China’s Coal Intensive Economy Reaches New Milestone

Published on July 20, 2010

China’s spectacular economic growth over the past decade has been accompanied by a major increase in energy consumption.  In 2009, China consumed more energy than the United States for the first time according to a report from the International Energy Agency which was discussed in a recent Wall Street Journal article.  China consumed 2.252 billion tons of oil equivalent last year which was 4 percent higher than U.S. consumption.  The United States was the world’s largest energy user for over a century.

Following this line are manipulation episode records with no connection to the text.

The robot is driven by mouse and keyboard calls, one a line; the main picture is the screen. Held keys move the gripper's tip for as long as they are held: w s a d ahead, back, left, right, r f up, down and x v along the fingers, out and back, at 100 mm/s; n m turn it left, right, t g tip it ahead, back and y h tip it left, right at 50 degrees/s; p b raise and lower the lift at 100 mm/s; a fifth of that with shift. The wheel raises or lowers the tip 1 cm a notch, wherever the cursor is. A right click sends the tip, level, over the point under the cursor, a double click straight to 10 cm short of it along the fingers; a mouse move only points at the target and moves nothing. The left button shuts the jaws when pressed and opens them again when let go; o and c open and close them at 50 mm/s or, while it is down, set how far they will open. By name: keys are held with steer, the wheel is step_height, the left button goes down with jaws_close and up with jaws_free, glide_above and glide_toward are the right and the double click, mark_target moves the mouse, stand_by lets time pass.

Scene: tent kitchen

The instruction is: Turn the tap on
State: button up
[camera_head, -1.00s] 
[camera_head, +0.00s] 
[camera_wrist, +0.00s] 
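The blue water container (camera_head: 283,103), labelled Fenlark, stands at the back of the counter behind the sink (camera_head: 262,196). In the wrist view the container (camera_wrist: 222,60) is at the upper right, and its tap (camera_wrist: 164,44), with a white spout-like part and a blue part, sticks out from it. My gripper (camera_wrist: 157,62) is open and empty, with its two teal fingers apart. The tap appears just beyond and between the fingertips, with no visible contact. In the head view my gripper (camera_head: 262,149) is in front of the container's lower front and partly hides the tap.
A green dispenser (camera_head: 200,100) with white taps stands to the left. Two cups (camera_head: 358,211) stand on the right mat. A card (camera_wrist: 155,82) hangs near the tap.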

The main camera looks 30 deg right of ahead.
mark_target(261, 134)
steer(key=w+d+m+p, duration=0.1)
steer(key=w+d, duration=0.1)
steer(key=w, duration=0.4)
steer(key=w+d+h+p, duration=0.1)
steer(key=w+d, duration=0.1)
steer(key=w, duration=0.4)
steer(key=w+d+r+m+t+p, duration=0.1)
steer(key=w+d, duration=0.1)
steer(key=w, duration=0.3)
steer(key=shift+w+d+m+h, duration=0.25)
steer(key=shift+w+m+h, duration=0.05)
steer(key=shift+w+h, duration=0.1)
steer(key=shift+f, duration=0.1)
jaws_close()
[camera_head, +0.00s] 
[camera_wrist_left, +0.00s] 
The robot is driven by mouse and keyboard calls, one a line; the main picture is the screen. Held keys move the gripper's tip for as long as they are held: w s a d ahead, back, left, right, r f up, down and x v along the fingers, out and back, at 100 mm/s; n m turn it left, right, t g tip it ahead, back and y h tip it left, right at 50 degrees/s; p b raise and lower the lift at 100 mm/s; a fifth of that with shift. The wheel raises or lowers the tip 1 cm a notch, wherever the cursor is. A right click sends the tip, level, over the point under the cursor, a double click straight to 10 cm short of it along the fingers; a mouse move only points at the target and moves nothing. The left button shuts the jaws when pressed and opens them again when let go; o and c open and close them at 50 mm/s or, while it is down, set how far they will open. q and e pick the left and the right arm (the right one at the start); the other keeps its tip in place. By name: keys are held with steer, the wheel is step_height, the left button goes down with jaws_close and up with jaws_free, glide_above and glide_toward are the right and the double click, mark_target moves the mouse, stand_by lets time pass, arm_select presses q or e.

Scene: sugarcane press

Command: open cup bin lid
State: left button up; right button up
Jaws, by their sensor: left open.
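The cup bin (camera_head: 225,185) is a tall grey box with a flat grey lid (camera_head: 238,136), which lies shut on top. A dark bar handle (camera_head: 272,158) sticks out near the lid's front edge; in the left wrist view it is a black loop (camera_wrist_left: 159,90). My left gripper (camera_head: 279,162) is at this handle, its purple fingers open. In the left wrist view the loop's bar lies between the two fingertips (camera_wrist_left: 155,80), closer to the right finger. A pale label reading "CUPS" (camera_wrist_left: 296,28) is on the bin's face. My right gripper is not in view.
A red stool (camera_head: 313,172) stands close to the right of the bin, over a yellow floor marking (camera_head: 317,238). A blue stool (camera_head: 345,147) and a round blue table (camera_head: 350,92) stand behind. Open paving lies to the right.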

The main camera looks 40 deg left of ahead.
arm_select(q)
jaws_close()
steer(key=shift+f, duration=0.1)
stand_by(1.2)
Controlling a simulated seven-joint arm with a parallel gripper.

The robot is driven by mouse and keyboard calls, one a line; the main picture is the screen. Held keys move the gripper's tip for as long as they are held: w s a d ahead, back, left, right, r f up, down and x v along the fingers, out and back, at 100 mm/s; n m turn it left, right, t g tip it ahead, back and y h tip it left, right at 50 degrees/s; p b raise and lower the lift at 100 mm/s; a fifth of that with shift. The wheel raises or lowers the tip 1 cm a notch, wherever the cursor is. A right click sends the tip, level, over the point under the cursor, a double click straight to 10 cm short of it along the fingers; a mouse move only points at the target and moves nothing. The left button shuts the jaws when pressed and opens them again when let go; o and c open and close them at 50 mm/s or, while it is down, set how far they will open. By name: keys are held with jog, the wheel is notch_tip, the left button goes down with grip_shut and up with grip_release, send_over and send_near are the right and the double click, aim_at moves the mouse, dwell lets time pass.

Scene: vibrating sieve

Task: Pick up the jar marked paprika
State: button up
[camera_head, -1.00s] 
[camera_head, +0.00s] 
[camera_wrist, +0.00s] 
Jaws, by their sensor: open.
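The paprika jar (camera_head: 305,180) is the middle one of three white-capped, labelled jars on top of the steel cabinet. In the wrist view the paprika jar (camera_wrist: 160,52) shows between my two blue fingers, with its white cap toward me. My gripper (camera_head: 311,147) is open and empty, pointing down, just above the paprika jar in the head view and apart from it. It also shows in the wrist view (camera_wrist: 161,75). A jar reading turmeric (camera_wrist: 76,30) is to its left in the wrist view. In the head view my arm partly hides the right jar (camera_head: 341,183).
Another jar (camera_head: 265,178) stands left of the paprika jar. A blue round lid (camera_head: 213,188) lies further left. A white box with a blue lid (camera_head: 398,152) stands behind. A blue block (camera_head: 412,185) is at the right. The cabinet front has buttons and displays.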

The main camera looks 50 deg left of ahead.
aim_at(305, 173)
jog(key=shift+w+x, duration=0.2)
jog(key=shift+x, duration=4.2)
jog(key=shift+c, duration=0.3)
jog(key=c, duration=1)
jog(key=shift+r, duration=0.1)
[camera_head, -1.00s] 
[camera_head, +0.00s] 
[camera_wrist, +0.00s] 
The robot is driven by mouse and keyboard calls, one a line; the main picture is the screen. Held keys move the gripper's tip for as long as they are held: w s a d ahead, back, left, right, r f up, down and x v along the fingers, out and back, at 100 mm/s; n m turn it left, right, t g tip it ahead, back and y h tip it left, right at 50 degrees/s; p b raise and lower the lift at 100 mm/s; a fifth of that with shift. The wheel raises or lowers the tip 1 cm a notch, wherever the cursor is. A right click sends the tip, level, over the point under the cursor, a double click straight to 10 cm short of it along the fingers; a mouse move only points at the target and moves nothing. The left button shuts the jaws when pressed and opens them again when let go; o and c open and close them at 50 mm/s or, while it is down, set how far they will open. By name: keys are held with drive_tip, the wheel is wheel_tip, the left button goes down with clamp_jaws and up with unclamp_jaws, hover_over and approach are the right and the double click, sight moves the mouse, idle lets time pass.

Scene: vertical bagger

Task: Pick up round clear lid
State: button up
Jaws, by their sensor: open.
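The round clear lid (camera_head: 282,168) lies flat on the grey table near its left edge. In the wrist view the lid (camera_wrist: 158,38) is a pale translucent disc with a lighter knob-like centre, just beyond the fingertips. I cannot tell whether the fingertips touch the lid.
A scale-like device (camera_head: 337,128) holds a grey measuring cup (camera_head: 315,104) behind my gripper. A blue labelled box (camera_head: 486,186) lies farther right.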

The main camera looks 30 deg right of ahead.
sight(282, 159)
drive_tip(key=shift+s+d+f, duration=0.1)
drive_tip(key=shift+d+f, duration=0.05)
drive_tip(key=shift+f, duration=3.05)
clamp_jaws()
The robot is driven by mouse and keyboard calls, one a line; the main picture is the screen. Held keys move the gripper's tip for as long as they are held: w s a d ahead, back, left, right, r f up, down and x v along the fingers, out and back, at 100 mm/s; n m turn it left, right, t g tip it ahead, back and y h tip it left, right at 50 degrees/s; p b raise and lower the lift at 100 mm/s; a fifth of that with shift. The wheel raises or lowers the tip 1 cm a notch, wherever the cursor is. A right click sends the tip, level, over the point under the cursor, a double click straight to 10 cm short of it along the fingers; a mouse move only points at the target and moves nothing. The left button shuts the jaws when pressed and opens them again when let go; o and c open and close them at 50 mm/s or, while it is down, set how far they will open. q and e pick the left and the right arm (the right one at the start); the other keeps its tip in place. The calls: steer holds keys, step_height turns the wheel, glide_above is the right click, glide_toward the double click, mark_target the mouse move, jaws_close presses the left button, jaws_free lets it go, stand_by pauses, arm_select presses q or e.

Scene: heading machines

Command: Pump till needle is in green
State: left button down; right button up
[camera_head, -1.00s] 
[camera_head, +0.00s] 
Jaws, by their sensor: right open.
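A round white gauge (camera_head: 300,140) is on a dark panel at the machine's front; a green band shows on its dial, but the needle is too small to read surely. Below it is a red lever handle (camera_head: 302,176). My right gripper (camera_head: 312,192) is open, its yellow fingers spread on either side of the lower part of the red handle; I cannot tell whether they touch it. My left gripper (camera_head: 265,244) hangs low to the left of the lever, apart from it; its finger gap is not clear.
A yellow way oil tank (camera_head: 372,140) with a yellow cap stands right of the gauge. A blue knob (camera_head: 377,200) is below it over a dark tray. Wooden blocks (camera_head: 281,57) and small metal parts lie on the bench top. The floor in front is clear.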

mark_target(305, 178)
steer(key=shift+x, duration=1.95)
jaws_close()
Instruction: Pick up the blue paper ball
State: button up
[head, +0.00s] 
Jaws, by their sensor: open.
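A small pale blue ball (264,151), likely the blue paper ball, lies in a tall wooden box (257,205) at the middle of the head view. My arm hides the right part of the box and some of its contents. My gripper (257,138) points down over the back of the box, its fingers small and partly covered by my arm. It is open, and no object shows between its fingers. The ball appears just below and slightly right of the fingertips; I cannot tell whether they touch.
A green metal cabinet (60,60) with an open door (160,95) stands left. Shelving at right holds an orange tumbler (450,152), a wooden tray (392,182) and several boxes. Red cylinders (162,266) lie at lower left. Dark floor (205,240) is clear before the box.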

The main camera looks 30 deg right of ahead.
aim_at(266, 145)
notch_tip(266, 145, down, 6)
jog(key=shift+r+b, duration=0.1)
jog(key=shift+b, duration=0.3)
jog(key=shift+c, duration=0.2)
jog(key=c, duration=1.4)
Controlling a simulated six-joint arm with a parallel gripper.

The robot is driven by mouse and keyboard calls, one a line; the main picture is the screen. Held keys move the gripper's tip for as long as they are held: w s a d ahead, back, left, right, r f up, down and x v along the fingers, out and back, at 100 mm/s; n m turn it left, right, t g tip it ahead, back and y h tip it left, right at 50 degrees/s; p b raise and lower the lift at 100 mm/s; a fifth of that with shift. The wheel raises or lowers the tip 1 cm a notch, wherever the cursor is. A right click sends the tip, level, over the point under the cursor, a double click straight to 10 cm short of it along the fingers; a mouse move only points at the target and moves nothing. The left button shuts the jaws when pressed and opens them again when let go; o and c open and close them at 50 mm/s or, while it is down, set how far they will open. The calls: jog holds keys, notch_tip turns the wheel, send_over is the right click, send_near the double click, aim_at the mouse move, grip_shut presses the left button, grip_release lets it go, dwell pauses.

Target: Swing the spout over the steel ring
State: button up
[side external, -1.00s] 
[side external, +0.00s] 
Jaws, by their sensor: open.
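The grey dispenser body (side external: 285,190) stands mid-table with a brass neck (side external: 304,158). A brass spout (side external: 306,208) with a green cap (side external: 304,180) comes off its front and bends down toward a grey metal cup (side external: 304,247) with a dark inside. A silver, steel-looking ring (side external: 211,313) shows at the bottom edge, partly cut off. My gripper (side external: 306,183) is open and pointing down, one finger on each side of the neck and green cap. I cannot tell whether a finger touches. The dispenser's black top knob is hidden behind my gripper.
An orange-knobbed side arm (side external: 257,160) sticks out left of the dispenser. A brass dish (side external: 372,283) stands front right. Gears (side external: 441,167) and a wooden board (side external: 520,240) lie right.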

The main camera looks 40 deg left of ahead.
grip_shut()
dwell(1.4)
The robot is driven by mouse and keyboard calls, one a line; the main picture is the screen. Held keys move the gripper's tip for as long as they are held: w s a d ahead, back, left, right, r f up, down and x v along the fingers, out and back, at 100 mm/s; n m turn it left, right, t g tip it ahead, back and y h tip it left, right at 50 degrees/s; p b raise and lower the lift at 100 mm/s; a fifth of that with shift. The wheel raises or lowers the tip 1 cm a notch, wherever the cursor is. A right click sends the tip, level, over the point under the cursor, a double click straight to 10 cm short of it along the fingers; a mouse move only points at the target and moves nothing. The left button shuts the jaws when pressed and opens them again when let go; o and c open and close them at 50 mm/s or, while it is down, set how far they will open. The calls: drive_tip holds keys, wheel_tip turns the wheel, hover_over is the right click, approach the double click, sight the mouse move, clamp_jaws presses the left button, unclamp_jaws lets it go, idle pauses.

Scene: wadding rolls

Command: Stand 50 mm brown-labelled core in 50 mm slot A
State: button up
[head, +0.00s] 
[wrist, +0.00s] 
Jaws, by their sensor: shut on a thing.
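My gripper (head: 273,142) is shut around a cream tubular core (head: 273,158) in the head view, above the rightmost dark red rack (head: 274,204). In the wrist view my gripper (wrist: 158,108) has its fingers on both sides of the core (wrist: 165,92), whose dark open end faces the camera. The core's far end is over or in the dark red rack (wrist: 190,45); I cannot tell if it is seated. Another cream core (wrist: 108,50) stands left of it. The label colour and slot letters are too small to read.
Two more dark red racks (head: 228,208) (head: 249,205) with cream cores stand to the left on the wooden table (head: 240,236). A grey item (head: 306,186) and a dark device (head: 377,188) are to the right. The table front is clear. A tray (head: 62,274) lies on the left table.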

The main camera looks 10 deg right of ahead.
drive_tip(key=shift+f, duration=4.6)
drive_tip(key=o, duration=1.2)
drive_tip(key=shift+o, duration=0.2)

One interesting aspect of China’s energy picture is the fact that coal accounts for two-thirds of supply compared to 57 percent of the total in 2000.  The following graphic from the Wall Street Journal compares energy sources for the United States and China in 2009.

The United States has much more diversity in terms of energy sources and far less reliance on coal.  China has the lead in renewable energy while the United States makes much more use of natural gas, oil, and nuclear  energy.  Given the disproportionate impact of coal burning power plants on carbon emissions, China’s composition of energy sources may have to change going forward.

One additional factor as Chinese society grows richer is that demand for motor fuels derived from oil will inevitably increase.  As we pointed out recently, developing countries may find it more practical to deploy highly efficient internal combustion engines rather than focusing exclusively on electric vehicle fleets.